■ LISTED ENTRIES
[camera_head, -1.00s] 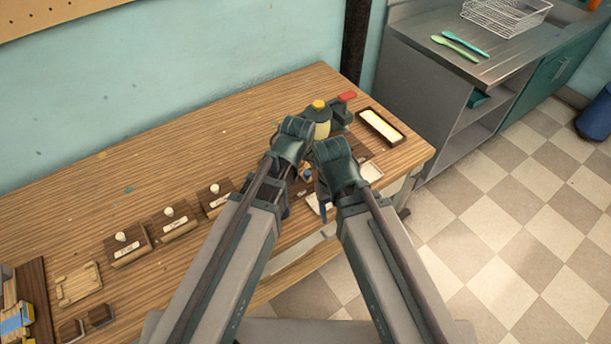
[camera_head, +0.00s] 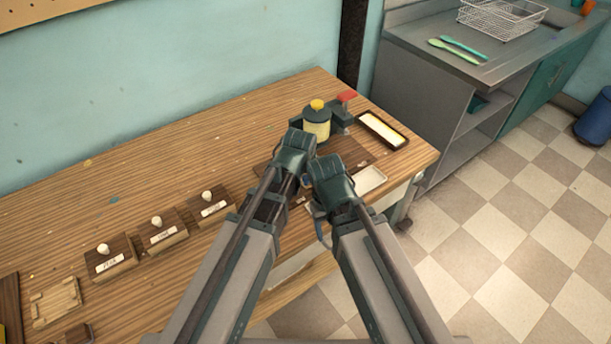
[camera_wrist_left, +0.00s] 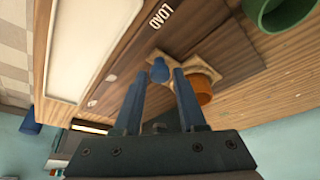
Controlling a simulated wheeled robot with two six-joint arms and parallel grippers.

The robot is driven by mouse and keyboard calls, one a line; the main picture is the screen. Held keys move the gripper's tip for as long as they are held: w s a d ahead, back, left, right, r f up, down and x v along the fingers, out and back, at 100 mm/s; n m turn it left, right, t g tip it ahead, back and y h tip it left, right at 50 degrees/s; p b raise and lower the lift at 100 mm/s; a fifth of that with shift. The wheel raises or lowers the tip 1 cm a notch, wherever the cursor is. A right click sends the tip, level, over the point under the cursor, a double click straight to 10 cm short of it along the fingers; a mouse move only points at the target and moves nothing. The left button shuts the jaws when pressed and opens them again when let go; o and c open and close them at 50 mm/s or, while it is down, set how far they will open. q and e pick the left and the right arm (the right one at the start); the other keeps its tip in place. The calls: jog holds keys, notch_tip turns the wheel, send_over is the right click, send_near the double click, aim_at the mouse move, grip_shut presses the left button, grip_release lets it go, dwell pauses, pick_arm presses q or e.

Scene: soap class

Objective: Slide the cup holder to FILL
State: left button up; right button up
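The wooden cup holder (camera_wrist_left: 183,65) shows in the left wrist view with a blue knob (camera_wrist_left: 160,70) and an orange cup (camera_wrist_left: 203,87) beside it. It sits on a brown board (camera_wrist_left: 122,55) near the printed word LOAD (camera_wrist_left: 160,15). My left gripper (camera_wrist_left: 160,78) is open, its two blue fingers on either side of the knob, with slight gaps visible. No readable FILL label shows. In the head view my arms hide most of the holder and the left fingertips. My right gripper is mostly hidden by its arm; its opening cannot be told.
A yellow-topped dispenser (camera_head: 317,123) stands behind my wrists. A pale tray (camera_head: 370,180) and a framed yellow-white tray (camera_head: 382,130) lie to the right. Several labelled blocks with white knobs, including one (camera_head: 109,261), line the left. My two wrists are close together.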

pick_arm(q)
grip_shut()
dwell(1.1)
---
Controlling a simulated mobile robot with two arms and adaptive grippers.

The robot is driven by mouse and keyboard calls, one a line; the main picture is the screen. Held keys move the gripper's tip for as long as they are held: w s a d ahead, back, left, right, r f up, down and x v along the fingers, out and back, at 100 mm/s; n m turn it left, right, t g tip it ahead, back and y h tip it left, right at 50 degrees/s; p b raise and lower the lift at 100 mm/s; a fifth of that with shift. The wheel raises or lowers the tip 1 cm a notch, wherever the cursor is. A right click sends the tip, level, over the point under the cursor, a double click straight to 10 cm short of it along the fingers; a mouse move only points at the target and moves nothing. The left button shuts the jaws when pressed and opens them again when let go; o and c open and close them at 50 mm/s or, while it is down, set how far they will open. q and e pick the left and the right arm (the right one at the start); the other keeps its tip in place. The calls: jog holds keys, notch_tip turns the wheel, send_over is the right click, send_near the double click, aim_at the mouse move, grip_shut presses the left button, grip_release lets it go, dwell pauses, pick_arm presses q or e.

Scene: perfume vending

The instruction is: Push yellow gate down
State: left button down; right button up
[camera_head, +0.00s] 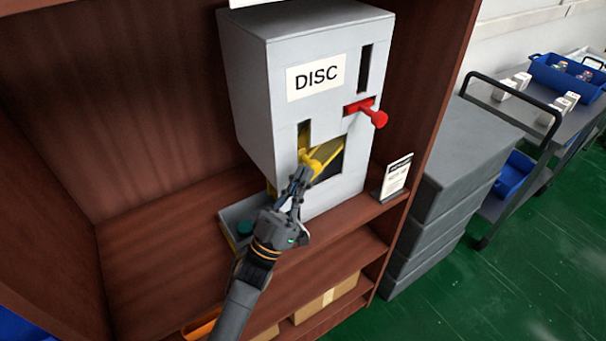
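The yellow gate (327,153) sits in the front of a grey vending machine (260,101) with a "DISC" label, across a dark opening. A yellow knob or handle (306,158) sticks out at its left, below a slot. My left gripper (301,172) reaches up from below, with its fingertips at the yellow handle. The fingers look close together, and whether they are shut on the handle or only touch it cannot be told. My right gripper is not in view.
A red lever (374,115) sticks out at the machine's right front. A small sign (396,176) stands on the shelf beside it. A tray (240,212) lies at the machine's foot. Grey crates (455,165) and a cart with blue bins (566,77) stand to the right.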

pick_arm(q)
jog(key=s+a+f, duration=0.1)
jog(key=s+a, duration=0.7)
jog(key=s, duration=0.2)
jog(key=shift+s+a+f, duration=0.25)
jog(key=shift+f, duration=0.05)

■ TASK STATEMENT
Nothing but the lines from the one containing "[camera_head, -1.00s]" through the one containing "Controlling a simulated wheeled" should appear in your copy, exactly as written and without pictures.

■ EXERCISE RESPONSE
[camera_head, -1.00s] 
[camera_head, +0.00s] 
[camera_wrist_left, +0.00s] 
Controlling a simulated wheeled robot with two six-joint arms and parallel grippers.

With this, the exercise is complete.